>> begin

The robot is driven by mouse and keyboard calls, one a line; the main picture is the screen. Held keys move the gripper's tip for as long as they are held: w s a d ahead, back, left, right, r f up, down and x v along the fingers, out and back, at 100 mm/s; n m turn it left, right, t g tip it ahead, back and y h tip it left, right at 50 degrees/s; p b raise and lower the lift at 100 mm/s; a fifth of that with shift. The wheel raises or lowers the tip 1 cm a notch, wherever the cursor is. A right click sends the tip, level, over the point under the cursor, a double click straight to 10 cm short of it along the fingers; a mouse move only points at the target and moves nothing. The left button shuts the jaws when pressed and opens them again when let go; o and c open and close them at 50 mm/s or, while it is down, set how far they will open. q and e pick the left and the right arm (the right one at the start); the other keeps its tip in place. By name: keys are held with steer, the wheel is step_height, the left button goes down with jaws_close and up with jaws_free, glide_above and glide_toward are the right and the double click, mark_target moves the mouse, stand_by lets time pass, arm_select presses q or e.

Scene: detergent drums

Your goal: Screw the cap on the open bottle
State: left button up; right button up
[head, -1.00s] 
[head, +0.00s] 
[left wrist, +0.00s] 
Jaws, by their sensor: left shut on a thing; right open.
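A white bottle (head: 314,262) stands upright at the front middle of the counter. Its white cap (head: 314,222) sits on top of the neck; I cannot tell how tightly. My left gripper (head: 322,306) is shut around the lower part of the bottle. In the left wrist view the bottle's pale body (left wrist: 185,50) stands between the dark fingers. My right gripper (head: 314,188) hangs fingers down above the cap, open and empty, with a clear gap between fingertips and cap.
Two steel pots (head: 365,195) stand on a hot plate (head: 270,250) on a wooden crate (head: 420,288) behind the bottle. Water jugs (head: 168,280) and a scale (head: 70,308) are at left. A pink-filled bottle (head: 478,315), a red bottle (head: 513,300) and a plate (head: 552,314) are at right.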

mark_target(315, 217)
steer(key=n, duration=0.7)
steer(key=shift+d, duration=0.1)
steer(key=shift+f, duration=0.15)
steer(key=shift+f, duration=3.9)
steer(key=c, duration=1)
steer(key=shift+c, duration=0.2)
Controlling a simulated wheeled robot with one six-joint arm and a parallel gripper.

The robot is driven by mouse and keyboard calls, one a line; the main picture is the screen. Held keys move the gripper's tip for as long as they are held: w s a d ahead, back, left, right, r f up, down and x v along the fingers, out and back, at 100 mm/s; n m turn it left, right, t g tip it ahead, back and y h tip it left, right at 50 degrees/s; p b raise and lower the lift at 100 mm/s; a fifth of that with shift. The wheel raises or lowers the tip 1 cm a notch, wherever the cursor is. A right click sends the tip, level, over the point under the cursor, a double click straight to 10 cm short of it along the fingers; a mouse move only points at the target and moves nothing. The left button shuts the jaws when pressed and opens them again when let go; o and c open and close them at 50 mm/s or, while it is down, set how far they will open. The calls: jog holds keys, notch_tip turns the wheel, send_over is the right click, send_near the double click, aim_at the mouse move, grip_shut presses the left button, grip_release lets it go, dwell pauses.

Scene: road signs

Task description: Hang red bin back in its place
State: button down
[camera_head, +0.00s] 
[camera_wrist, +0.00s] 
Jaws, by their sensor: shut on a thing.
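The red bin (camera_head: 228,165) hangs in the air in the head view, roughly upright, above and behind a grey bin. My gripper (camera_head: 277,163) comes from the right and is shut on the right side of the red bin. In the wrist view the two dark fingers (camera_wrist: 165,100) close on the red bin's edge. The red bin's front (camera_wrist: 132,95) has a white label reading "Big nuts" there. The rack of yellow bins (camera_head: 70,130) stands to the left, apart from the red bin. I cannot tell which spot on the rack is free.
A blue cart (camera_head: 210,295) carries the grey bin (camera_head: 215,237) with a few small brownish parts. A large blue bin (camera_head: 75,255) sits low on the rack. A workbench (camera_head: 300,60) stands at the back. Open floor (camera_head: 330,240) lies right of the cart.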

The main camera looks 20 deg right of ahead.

>> end

Write out the whole listing exactly.

## OUTPUT BELOW:
The robot is driven by mouse and keyboard calls, one a line; the main picture is the screen. Held keys move the gripper's tip for as long as they are held: w s a d ahead, back, left, right, r f up, down and x v along the fingers, out and back, at 100 mm/s; n m turn it left, right, t g tip it ahead, back and y h tip it left, right at 50 degrees/s; p b raise and lower the lift at 100 mm/s; a fifth of that with shift. The wheel raises or lowers the tip 1 cm a notch, wherever the cursor is. A right click sends the tip, level, over the point under the cursor, a double click straight to 10 cm short of it along the fingers; a mouse move only points at the target and moves nothing. The left button shuts the jaws when pressed and opens them again when let go; o and c open and close them at 50 mm/s or, while it is down, set how far they will open. q and e pick the left and the right arm (the right one at the start); the other keeps its tip in place. By name: keys are held with steer, the wheel is step_height, the left button goes down with jaws_close and up with jaws_free, glide_above and glide_toward are the right and the double click, mark_target moves the mouse, stand_by lets time pass, arm_select presses q or e.

Scene: detergent drums

Your goal: Screw the cap on the open bottle
State: left button up; right button up
[head, -1.00s] 
[head, +0.00s] 
[left wrist, +0.00s] 
Jaws, by their sensor: left shut on a thing; right open.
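A white bottle (head: 314,262) stands upright at the front middle of the counter. Its white cap (head: 314,222) sits on top of the neck; I cannot tell how tightly. My left gripper (head: 322,306) is shut around the lower part of the bottle. In the left wrist view the bottle's pale body (left wrist: 185,50) stands between the dark fingers. My right gripper (head: 314,188) hangs fingers down above the cap, open and empty, with a clear gap between fingertips and cap.
Two steel pots (head: 365,195) stand on a hot plate (head: 270,250) on a wooden crate (head: 420,288) behind the bottle. Water jugs (head: 168,280) and a scale (head: 70,308) are at left. A pink-filled bottle (head: 478,315), a red bottle (head: 513,300) and a plate (head: 552,314) are at right.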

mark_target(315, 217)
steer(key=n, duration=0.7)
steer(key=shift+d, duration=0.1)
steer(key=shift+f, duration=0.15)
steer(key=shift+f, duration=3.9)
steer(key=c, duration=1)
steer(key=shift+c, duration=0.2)
Controlling a simulated wheeled robot with one six-joint arm and a parallel gripper.

The robot is driven by mouse and keyboard calls, one a line; the main picture is the screen. Held keys move the gripper's tip for as long as they are held: w s a d ahead, back, left, right, r f up, down and x v along the fingers, out and back, at 100 mm/s; n m turn it left, right, t g tip it ahead, back and y h tip it left, right at 50 degrees/s; p b raise and lower the lift at 100 mm/s; a fifth of that with shift. The wheel raises or lowers the tip 1 cm a notch, wherever the cursor is. A right click sends the tip, level, over the point under the cursor, a double click straight to 10 cm short of it along the fingers; a mouse move only points at the target and moves nothing. The left button shuts the jaws when pressed and opens them again when let go; o and c open and close them at 50 mm/s or, while it is down, set how far they will open. The calls: jog holds keys, notch_tip turns the wheel, send_over is the right click, send_near the double click, aim_at the mouse move, grip_shut presses the left button, grip_release lets it go, dwell pauses.

Scene: road signs

Task description: Hang red bin back in its place
State: button down
[camera_head, +0.00s] 
[camera_wrist, +0.00s] 
Jaws, by their sensor: shut on a thing.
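The red bin (camera_head: 228,165) hangs in the air in the head view, roughly upright, above and behind a grey bin. My gripper (camera_head: 277,163) comes from the right and is shut on the right side of the red bin. In the wrist view the two dark fingers (camera_wrist: 165,100) close on the red bin's edge. The red bin's front (camera_wrist: 132,95) has a white label reading "Big nuts" there. The rack of yellow bins (camera_head: 70,130) stands to the left, apart from the red bin. I cannot tell which spot on the rack is free.
A blue cart (camera_head: 210,295) carries the grey bin (camera_head: 215,237) with a few small brownish parts. A large blue bin (camera_head: 75,255) sits low on the rack. A workbench (camera_head: 300,60) stands at the back. Open floor (camera_head: 330,240) lies right of the cart.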

The main camera looks 20 deg right of ahead.

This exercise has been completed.